- **THE EXERCISE**
Among the entries below, please repeat exactly and only the lines from the line containing "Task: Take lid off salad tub" to the line containing "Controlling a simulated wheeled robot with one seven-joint", both lines included.

- **MATERIAL FOR THE TASK**

----------------------------------------

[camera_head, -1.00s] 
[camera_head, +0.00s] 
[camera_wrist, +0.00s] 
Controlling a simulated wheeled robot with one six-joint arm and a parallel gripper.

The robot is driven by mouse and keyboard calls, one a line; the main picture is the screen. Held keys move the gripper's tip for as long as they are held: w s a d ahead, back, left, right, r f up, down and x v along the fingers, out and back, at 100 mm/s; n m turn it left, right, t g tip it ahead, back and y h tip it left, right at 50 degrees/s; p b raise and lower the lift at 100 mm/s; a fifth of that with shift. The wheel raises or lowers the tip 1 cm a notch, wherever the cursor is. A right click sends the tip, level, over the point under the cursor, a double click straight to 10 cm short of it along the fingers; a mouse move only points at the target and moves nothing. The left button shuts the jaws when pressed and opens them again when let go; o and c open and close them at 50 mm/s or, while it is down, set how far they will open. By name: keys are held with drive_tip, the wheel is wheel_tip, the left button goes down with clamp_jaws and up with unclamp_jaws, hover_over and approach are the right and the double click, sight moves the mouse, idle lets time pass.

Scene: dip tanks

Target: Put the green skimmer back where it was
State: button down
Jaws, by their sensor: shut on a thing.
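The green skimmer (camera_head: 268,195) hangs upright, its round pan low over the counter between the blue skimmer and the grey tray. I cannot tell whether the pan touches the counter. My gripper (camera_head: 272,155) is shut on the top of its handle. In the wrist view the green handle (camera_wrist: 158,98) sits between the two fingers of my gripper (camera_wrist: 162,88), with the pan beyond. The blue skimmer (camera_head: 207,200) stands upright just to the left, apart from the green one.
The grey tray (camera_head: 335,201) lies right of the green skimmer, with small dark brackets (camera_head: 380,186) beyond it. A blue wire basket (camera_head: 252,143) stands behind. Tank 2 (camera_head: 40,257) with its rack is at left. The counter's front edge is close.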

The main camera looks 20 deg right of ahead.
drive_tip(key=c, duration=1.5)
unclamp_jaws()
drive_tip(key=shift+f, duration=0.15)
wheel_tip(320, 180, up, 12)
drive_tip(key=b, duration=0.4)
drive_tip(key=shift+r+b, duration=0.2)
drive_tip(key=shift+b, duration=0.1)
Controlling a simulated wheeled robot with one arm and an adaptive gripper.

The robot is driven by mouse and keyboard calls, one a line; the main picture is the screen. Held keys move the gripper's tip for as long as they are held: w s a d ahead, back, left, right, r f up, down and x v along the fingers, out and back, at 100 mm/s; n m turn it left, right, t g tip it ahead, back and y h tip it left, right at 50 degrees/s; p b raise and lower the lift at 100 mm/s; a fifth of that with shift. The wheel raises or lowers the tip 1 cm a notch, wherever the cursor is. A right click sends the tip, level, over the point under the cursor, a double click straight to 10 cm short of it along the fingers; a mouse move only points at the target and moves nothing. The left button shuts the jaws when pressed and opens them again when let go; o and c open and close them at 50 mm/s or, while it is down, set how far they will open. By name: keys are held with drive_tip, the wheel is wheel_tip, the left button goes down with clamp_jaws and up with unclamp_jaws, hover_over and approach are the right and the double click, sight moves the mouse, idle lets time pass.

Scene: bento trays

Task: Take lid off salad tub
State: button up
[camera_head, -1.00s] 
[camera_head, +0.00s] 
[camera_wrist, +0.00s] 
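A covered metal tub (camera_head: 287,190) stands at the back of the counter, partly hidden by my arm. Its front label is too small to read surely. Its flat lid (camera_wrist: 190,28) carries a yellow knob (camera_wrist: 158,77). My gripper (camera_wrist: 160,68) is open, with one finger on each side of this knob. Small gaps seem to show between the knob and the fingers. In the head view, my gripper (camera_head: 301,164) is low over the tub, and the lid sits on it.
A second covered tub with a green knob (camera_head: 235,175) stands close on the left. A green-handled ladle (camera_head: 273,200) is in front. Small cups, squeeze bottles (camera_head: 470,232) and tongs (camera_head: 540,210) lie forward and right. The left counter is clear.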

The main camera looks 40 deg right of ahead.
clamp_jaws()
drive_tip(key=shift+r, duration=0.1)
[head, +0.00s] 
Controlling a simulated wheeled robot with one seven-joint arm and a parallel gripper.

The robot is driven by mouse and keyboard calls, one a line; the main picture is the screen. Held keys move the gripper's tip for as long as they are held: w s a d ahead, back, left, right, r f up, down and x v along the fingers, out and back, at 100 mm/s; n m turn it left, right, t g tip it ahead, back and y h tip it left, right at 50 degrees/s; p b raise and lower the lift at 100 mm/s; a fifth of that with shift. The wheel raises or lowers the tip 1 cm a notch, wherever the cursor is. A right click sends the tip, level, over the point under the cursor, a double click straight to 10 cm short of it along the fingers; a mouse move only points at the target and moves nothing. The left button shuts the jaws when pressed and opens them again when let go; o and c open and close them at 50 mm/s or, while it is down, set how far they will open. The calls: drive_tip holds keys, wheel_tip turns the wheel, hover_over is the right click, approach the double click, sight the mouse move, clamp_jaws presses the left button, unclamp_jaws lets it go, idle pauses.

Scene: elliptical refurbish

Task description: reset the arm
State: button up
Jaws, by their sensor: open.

----------------------------------------

- **REPLY TO THE EXERCISE**
Task: Take lid off salad tub
State: button up
[camera_head, -1.00s] 
[camera_head, +0.00s] 
[camera_wrist, +0.00s] 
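A covered metal tub (camera_head: 287,190) stands at the back of the counter, partly hidden by my arm. Its front label is too small to read surely. Its flat lid (camera_wrist: 190,28) carries a yellow knob (camera_wrist: 158,77). My gripper (camera_wrist: 160,68) is open, with one finger on each side of this knob. Small gaps seem to show between the knob and the fingers. In the head view, my gripper (camera_head: 301,164) is low over the tub, and the lid sits on it.
A second covered tub with a green knob (camera_head: 235,175) stands close on the left. A green-handled ladle (camera_head: 273,200) is in front. Small cups, squeeze bottles (camera_head: 470,232) and tongs (camera_head: 540,210) lie forward and right. The left counter is clear.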

The main camera looks 40 deg right of ahead.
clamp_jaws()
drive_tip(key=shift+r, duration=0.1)
[head, +0.00s] 
Controlling a simulated wheeled robot with one seven-joint arm and a parallel gripper.

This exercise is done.